There was a short-lived progressive magazine during my youth called Root and Branch, and the idea that a plant has roughly as much root mass below the ground as it has above ground structure, combine to make these horticultural analogies to learning and brain function fascinate me. The idea that manual activities can stimulate the creation of brain connections, and that increased neural pathways in the brain afford possibilities for unrelated new learnings, amplify my enthusiasm for string figures as a hook for interesting curriculum.

The carnival barker part of my radical hippie youth activism experience wants to have me dress up like an EduBux Pitchman and promise a "comprehensive curriculum, K-12, tying every aspect of the CCSS to a corresponding string game or related learning." And if I got a 6-figure contract to focus on that, I probably could pull it off.
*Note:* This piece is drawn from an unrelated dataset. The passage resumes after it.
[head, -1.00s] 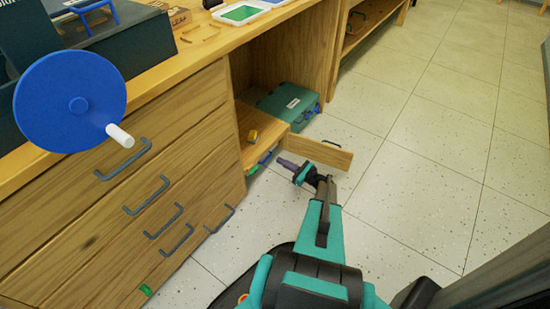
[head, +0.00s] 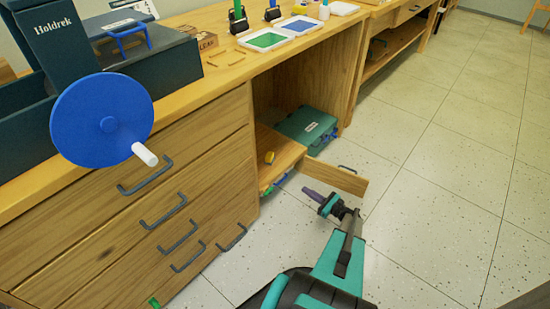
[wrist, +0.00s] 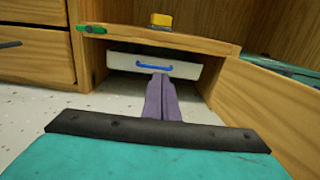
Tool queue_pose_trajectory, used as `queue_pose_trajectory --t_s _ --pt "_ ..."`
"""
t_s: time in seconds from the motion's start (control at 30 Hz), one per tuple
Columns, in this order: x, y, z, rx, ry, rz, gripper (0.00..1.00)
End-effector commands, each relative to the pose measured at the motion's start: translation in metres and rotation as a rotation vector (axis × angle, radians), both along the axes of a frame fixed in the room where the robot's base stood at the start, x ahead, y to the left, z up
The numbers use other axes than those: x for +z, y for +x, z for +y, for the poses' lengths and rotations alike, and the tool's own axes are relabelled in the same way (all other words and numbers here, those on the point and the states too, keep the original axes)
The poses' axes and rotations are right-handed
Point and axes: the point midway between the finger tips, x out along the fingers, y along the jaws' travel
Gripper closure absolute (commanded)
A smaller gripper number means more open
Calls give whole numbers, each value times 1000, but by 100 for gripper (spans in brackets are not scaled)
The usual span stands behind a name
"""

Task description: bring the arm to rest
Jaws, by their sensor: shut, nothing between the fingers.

But that's not the point.

Technology is being misused whenever there's not a lot of thought and discussion among staff, community, and with students, around the question,

"Who's telling the computer what to do?"

We must all be examining these tools, interrogating them, and using them to express our points of view and share our experiences in the world. Those processes then become secondary to the activities students do, with their hands dug into the stuff of the world, using our multi-communicative ambient tools to share as they learn.